03. Results & Benchmarks
All numbers from Qwen 2.5-1.5B running on a single NVIDIA Blackwell B200.
At a Glance
Compression
At 3 bits per coordinate for both keys and values, the KV cache compresses from 1,288 KB down to 257 KB, a 5.02× reduction. This holds across all layers and heads.
Attention Quality
The fused attention kernel was tested against FP16 reference attention across 5 sampled layers, all KV heads, and 8 query probes per head (mix of random vectors and actual key vectors).
Latency Benchmarks
Latency measured on B200 across sequence lengths from 512 to 16K tokens. The fused kernel does score computation, QJL correction, online softmax, and V accumulation in one pass.
Roofline Analysis
Both standard FP16 attention and TurboQuant's current implementation sit in the memory-bound regime with arithmetic intensity around 1 FLOP/byte. The fully-fused target changes this. Load only compressed data, reconstruct entirely on-chip, and arithmetic intensity jumps past 600. That crosses into compute-bound territory.
Memory Scaling
KV cache memory scales linearly with sequence length. TurboQuant's compressed representation stays roughly 5× smaller at every point on the curve.
Live Generation
Qwen 2.5-1.5B generating text with its value cache replaced by TurboQuant's 3-bit compressed version. The model produces coherent, on-topic text at 144.7 tok/s.
Additional Tests
Full Notebook
Every number on this page comes from turboquant_b200_patch1.ipynb,
a Jupyter notebook that runs end-to-end on the B200. It covers model loading,
KV cache extraction, compression, quality analysis, latency benchmarks,
memory scaling, roofline analysis, and live text generation.
Next Steps
Full Autoregressive Generation
These quality numbers are per-layer. Stacking 28 layers of approximate attention is a different challenge since small errors compound. Next milestone: full end-to-end generation with compressed keys and QJL correction at every layer.
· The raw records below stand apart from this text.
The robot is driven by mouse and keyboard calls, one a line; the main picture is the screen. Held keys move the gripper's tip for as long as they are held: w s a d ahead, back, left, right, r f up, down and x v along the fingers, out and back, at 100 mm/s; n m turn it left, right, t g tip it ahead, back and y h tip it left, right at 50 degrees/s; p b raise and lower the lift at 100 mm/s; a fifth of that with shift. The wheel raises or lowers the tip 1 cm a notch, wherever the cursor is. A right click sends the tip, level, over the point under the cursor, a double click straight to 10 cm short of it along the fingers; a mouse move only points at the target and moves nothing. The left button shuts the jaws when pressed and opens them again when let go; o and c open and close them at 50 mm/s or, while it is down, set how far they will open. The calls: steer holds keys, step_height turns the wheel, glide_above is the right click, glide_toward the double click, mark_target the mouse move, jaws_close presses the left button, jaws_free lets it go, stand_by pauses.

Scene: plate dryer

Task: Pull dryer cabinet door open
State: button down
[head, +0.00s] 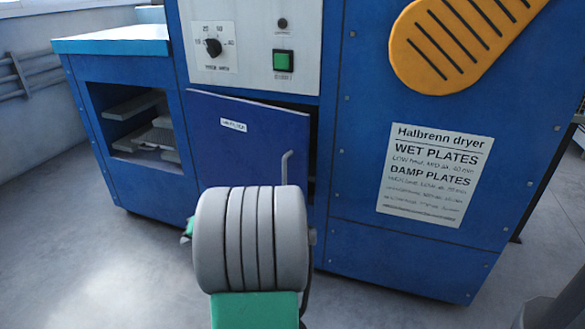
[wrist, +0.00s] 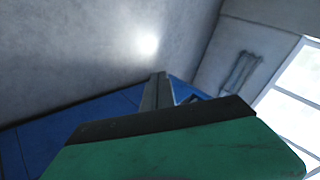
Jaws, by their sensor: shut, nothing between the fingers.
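The dryer cabinet door (head: 250,145) is a blue panel with a small white label, low on the front of the blue dryer (head: 400,105). It stands ajar: its right edge is out from the frame, with a dark gap along the top and right. A thin grey bent handle (head: 286,165) shows near its right edge; its lower end is hidden behind my arm. My gripper (wrist: 158,78) is shut and empty in the wrist view. My arm mostly hides it in the head view, so its exact distance to the door is unclear. No handle shows between the fingers.
A control panel (head: 250,45) with a knob and green switch is above the door. An open blue shelf unit (head: 125,45) stands at the left. A text sign (head: 434,175) and an orange vent (head: 455,45) are at the right. Grey floor (head: 90,270) is clear at front left.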

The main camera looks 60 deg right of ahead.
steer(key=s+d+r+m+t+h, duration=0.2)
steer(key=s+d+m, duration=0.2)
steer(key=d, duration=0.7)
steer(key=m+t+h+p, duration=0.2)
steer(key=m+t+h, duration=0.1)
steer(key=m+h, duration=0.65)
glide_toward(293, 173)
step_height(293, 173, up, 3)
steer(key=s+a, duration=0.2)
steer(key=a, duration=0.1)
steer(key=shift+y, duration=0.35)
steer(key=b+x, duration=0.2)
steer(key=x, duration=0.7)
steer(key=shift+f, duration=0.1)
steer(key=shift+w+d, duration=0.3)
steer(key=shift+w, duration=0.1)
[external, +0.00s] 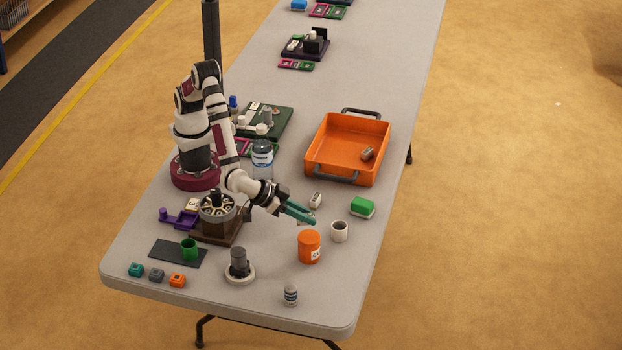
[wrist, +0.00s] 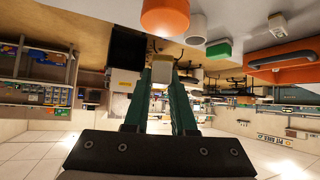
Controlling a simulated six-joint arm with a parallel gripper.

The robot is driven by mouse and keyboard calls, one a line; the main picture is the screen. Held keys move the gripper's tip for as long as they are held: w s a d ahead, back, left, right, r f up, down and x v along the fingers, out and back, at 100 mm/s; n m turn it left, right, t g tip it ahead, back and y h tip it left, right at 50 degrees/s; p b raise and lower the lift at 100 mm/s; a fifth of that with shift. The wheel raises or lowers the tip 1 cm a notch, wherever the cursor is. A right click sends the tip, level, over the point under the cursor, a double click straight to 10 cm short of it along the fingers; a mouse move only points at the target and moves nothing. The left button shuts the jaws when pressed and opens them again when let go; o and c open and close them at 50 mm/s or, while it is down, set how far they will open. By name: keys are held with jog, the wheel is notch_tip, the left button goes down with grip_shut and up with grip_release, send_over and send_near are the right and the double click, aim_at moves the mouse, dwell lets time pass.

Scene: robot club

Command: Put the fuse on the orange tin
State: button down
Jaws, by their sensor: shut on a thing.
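The orange tin (external: 308,245) stands upright on the table near its front right, with a white label on its side. It also shows at the top of the wrist view (wrist: 165,14). My gripper (external: 307,217) has teal fingers and is just behind the tin in the external view, apart from it. In the wrist view my gripper (wrist: 162,80) is shut on a small pale, blocky thing, which I take to be the fuse (wrist: 162,70). The fingers mostly hide the fuse in the external view. Nothing shows on the tin's top.
A white cup (external: 339,231) stands right of the tin, with a green block (external: 362,206) behind it. A small pale item (external: 316,200) lies behind my fingers. The orange tray (external: 320,173) is farther back. A grey part on a round base (external: 239,273) stands front left.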

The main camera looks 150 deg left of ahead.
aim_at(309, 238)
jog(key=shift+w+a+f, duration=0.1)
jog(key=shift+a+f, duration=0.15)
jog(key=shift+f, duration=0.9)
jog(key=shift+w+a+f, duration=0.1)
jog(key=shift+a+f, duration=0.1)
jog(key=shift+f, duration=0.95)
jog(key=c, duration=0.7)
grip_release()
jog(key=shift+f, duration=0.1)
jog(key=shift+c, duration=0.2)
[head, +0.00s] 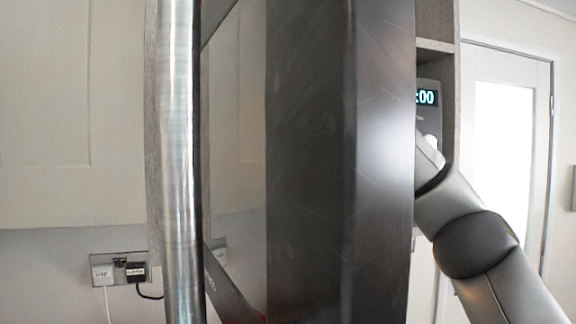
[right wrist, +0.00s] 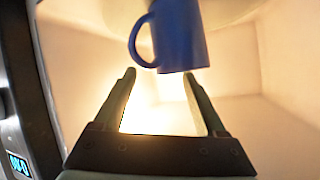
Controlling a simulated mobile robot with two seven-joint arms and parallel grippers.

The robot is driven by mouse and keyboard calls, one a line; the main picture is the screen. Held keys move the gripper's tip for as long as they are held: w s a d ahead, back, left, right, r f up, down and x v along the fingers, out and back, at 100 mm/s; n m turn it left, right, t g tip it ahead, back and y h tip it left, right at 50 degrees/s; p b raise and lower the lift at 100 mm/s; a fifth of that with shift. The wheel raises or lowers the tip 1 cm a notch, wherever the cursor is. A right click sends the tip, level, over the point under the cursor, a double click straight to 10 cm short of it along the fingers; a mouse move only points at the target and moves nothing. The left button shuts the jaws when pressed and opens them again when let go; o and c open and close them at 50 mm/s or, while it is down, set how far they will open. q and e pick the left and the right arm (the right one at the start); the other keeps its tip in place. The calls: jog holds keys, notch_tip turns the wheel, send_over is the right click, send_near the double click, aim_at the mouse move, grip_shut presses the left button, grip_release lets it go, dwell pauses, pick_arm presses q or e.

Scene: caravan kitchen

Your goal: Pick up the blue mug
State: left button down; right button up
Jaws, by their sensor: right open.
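The blue mug (right wrist: 182,38) shows at the top of the right wrist view, inside a lit, pale-walled compartment. Its handle (right wrist: 140,42) points left, and its upper part in the picture is cut off by the frame edge. My right gripper (right wrist: 160,80) is open, with its two fingers spread just below the mug. The mug's near edge lies just beyond the fingertips, not clasped. In the head view, the mug and the right gripper are hidden behind a dark open door (head: 310,150). My left gripper is not in view.
The dark door with a silver bar handle (head: 180,160) fills the middle of the head view. A lit clock display (head: 427,98) shows to its right. The compartment's side wall (right wrist: 285,95) is close on the right. A wall socket (head: 118,268) is low left.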

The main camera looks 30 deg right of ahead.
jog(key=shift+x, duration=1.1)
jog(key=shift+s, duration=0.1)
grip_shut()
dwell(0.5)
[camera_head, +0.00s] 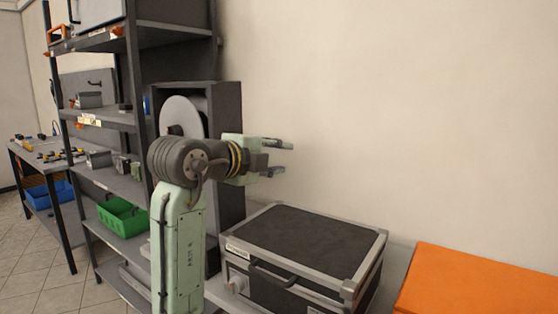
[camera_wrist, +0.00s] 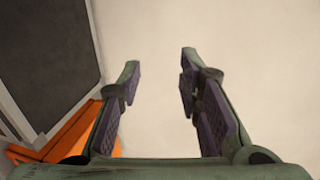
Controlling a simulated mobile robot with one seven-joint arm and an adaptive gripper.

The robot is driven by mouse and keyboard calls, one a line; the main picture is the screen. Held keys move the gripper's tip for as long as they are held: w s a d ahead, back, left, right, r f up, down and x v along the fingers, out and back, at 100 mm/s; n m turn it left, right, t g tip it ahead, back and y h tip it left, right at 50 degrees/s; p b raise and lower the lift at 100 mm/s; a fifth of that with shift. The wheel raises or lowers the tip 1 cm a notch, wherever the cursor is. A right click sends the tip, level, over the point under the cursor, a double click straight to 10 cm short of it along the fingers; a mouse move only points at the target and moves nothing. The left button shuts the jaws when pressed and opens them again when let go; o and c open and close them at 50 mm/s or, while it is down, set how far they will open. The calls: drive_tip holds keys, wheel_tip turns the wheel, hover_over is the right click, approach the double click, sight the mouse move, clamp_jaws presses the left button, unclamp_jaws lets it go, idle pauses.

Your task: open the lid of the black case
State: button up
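The black case (camera_head: 309,239) has a dark lid panel with a pale metal frame and corners, and a dark handle (camera_head: 272,276) on its front. Its lid is shut. In the wrist view the case's dark lid panel (camera_wrist: 48,55) and pale edge fill the left side. My gripper (camera_head: 285,157) is above and behind the case's left part in the head view, apart from it, pointing right. In the wrist view my gripper (camera_wrist: 158,75) is open, with nothing between its fingers but the pale wall behind.
An orange surface (camera_head: 490,285) lies right of the case. A dark shelf unit (camera_head: 135,75) with a green bin (camera_head: 122,216) stands at left, close to my arm. A workbench with tools (camera_head: 50,150) is farther left. A pale wall (camera_head: 420,110) rises behind the case. The air above the lid is clear.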

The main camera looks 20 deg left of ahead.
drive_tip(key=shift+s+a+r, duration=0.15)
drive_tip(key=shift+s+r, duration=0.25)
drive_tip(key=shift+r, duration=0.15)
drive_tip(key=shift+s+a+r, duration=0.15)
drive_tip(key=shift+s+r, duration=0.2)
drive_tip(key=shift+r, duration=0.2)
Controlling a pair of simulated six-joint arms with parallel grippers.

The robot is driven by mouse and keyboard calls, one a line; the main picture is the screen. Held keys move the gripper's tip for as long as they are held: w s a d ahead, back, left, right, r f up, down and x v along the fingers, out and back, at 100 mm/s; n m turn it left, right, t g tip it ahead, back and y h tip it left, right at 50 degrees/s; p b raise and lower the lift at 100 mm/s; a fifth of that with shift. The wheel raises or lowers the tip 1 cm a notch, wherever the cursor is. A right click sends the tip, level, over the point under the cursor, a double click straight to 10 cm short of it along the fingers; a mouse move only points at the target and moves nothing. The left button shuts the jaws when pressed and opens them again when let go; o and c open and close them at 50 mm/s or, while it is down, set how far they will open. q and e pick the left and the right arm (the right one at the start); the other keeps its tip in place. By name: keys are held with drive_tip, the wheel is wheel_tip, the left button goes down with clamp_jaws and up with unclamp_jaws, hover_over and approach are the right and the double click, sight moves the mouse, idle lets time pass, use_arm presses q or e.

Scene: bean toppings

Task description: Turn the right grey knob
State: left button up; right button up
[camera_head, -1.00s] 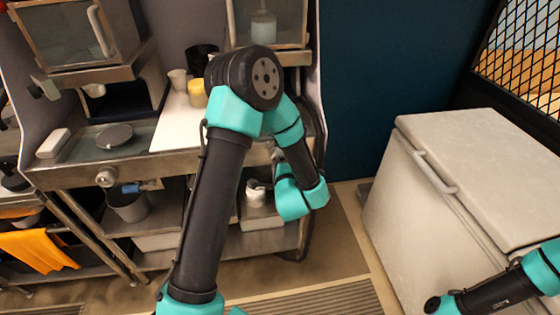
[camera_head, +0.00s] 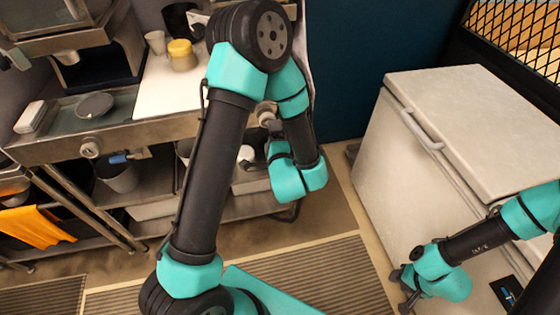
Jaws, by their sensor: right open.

Hitting the Fully-Fused Roofline Target
The kernel currently sits in the memory-bound regime. The fully-fused target pushes arithmetic intensity past 600 into compute-bound territory. V-fused decompression was the first step. Tighter shared memory scheduling and less HBM traffic get us the rest of the way.
Larger Models and MoE
The initial implementation targets Qwen 2.5-1.5B, but the core memory savings inherently scale with model depth. MoE architectures are notoriously memory-bound due to expert weights; pairing them with a native 3-bit KV cache frees up massive VRAM headroom for drastically higher batch sizes and extended sequence lengths.